Produce a word-for-word copy of the listing below without its pictures.

Supplied information
----

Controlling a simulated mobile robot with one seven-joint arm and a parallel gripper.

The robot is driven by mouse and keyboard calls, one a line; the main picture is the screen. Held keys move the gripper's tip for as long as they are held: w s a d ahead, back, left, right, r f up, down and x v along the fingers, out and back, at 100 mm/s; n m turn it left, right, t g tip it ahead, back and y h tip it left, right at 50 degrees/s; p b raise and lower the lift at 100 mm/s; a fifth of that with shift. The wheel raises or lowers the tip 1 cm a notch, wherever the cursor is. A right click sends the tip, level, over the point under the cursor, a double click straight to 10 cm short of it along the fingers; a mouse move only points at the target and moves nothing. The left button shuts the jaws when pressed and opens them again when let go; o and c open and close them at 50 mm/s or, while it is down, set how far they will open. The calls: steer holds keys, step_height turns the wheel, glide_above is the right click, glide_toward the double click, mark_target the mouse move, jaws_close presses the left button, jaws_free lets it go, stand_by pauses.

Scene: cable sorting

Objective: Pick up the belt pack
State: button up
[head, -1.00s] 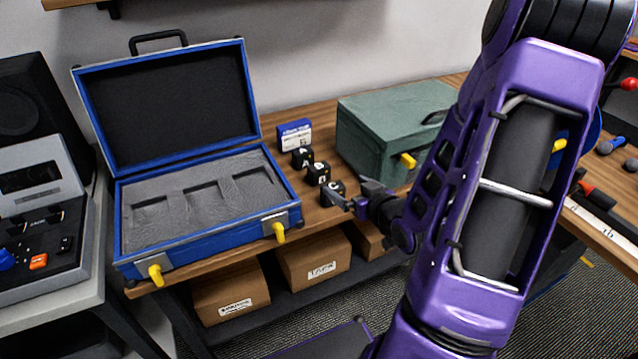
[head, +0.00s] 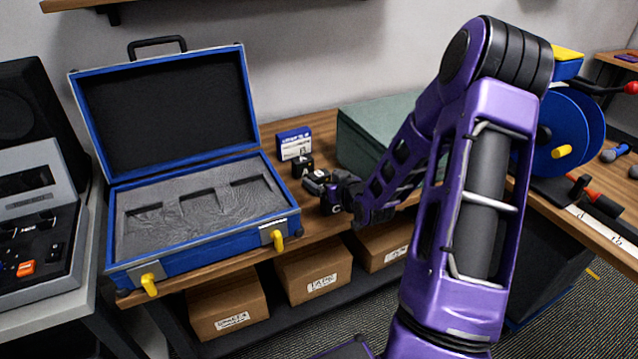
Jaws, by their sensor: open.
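Small black packs with pale letters stand in a row on the wooden bench, right of the open blue case. The rear pack (head: 303,165) and the front pack (head: 331,206) show. The middle one is mostly covered by my gripper (head: 316,182). My gripper is low over the row, its fingers pointing left at the middle pack. It is open. I cannot tell whether the fingers are around the middle pack or above it. The packs are too small to tell which is the belt pack.
The open blue case (head: 272,223) has grey foam with three recesses. A blue-and-white box (head: 294,143) stands behind the packs. A green case (head: 365,130) is behind my arm. Cardboard boxes (head: 313,277) sit on the shelf below. A blue reel (head: 570,130) is at the right.

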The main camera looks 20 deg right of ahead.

----

Full solution
Controlling a simulated mobile robot with one seven-joint arm and a parallel gripper.

The robot is driven by mouse and keyboard calls, one a line; the main picture is the screen. Held keys move the gripper's tip for as long as they are held: w s a d ahead, back, left, right, r f up, down and x v along the fingers, out and back, at 100 mm/s; n m turn it left, right, t g tip it ahead, back and y h tip it left, right at 50 degrees/s; p b raise and lower the lift at 100 mm/s; a fifth of that with shift. The wheel raises or lowers the tip 1 cm a notch, wherever the cursor is. A right click sends the tip, level, over the point under the cursor, a double click straight to 10 cm short of it along the fingers; a mouse move only points at the target and moves nothing. The left button shuts the jaws when pressed and opens them again when let go; o and c open and close them at 50 mm/s or, while it is down, set how far they will open. The calls: steer holds keys, step_height turns the wheel, glide_above is the right click, glide_toward the double click, mark_target the mouse move, jaws_close presses the left button, jaws_free lets it go, stand_by pauses.

Scene: cable sorting

Objective: Pick up the belt pack
State: button up
[head, -1.00s] 
[head, +0.00s] 
Jaws, by their sensor: open.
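Small black packs with pale letters stand in a row on the wooden bench, right of the open blue case. The rear pack (head: 303,165) and the front pack (head: 331,206) show. The middle one is mostly covered by my gripper (head: 316,182). My gripper is low over the row, its fingers pointing left at the middle pack. It is open. I cannot tell whether the fingers are around the middle pack or above it. The packs are too small to tell which is the belt pack.
The open blue case (head: 272,223) has grey foam with three recesses. A blue-and-white box (head: 294,143) stands behind the packs. A green case (head: 365,130) is behind my arm. Cardboard boxes (head: 313,277) sit on the shelf below. A blue reel (head: 570,130) is at the right.

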The main camera looks 20 deg right of ahead.

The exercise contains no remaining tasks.